WHAT IS NEEDED. Locate the line bearing "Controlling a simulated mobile" in the material below, then reproduce it and each following line up to and including the line bearing "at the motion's".

[Data listing]
-------------------------
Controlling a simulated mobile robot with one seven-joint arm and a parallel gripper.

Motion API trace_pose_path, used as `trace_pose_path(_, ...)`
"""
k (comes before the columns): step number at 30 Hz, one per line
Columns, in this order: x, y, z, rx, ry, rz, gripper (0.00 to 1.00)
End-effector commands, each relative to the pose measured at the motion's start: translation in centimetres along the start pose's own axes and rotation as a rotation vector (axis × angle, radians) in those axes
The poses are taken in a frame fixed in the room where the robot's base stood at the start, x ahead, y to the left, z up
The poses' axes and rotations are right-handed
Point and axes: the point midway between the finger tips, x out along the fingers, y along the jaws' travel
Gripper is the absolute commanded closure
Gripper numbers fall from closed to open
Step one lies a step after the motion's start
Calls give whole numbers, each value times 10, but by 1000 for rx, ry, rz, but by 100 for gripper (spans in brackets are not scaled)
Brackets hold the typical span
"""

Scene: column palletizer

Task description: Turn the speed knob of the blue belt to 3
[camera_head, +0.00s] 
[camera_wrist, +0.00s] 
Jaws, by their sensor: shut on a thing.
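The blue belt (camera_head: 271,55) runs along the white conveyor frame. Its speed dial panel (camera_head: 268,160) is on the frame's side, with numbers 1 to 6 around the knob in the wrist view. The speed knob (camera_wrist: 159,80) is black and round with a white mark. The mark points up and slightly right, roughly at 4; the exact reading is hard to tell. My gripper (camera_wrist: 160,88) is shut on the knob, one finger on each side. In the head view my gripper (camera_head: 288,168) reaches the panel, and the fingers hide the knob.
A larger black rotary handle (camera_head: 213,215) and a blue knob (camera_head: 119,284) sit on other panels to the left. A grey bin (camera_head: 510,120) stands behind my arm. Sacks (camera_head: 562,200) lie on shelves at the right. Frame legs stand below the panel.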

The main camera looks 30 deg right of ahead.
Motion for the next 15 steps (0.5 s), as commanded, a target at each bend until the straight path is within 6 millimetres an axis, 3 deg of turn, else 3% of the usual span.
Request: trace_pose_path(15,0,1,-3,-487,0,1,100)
-------------------------
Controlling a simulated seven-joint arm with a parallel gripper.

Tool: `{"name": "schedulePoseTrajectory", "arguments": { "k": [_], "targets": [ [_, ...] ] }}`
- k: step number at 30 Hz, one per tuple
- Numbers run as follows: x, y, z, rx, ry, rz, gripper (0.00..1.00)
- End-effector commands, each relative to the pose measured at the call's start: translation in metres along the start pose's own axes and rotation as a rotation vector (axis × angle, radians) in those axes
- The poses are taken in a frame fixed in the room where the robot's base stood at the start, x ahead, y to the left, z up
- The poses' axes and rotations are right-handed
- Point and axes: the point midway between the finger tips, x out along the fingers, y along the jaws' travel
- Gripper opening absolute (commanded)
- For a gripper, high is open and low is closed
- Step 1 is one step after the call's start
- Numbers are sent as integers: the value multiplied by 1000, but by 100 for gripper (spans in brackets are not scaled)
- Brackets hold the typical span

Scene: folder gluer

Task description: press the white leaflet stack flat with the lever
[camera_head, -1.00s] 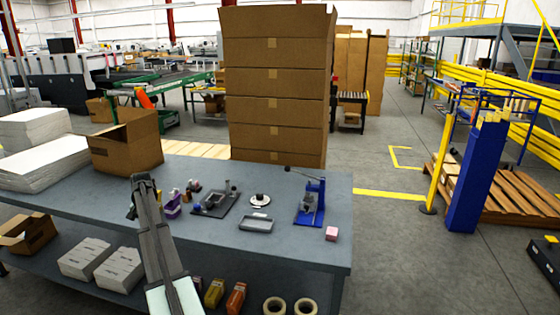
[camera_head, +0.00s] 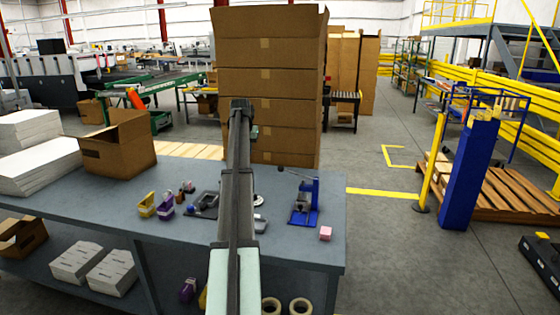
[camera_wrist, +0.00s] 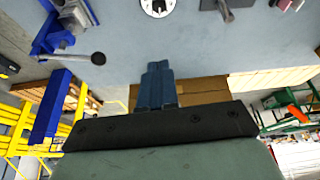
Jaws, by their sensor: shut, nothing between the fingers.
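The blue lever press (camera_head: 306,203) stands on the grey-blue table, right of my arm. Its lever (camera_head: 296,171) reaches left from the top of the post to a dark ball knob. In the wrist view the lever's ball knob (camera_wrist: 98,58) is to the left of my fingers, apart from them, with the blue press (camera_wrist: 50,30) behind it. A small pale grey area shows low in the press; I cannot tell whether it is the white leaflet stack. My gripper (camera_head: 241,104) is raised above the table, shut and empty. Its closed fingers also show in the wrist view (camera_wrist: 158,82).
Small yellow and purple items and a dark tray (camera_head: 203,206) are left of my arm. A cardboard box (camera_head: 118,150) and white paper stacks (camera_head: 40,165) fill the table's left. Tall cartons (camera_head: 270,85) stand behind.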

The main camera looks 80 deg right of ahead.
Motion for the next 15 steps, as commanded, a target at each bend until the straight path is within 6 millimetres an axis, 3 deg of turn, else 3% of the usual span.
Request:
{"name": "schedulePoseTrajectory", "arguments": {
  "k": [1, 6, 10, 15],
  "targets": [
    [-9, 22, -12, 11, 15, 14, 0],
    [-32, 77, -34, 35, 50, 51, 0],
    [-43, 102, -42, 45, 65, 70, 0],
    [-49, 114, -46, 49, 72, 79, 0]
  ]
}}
-------------------------
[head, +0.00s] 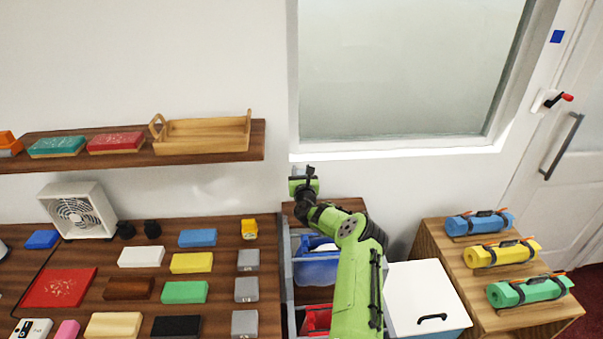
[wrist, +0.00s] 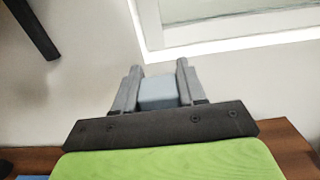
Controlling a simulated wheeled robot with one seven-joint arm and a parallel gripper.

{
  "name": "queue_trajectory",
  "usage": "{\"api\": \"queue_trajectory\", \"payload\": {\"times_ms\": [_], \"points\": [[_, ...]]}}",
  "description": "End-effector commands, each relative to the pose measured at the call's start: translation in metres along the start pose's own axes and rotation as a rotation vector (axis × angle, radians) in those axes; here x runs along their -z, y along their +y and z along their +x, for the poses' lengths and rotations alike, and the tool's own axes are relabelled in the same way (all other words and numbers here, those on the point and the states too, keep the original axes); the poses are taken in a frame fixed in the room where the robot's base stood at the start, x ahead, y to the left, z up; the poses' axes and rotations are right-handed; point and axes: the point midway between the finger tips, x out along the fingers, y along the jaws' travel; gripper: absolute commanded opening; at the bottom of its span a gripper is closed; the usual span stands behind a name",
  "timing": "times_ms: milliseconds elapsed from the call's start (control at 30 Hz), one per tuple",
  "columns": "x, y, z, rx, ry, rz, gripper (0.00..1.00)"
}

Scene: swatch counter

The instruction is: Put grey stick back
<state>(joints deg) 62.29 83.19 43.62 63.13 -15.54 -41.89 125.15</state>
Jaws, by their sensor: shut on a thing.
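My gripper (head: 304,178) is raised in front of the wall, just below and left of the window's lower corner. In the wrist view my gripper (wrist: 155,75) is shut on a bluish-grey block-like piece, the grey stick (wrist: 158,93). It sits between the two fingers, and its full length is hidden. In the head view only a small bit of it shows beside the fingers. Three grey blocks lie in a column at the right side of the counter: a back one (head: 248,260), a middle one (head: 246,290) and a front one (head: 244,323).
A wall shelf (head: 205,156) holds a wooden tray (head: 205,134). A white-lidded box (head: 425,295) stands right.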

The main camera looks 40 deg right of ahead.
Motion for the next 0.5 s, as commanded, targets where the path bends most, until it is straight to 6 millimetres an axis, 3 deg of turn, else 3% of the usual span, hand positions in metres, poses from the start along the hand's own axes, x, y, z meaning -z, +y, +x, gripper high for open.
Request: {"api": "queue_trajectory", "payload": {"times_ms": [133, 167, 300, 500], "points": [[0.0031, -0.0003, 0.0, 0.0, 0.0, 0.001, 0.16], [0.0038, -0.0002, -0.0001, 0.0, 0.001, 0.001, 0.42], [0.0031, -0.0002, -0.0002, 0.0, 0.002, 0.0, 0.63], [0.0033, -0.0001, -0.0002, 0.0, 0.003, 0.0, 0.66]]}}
-------------------------
CORRECT ANSWER.
Controlling a simulated mobile robot with one seven-joint arm and a parallel gripper.

Motion API trace_pose_path, used as `trace_pose_path(_, ...)`
"""
k (comes before the columns): step number at 30 Hz, one per line
Columns, in this order: x, y, z, rx, ry, rz, gripper (0.00 to 1.00)
End-effector commands, each relative to the pose measured at the motion's start: translation in centimetres along the start pose's own axes and rotation as a rotation vector (axis × angle, radians) in those axes

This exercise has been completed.